# THE PROBLEM
Lines that contain "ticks" are to be counted; give only their number.
---------- GIVEN DATA
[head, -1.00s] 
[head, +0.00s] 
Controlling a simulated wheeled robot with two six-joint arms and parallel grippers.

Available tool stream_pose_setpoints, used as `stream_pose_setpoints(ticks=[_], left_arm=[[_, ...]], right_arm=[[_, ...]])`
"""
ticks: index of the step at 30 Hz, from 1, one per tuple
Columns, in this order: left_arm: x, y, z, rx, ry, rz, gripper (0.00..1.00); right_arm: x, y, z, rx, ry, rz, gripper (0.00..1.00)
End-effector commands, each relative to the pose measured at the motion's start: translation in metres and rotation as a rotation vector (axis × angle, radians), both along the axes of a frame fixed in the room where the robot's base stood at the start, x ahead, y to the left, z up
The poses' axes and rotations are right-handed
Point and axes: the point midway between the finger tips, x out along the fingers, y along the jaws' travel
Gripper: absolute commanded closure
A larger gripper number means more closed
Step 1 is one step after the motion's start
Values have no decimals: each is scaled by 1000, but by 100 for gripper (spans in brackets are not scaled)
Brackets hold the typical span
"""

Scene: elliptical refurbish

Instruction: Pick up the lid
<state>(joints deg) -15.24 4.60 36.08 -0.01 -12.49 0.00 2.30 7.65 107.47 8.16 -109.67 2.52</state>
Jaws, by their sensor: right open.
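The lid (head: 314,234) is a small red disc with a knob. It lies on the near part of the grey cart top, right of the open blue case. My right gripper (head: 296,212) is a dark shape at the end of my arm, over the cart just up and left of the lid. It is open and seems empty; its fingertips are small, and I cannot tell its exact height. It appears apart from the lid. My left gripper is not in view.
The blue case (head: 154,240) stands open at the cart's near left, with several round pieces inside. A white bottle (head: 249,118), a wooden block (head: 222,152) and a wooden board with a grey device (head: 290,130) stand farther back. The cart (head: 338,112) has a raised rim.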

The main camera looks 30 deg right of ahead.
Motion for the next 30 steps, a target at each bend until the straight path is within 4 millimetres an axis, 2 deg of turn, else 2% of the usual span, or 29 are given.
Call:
--------------------
# COMPLETE OUTPUT
2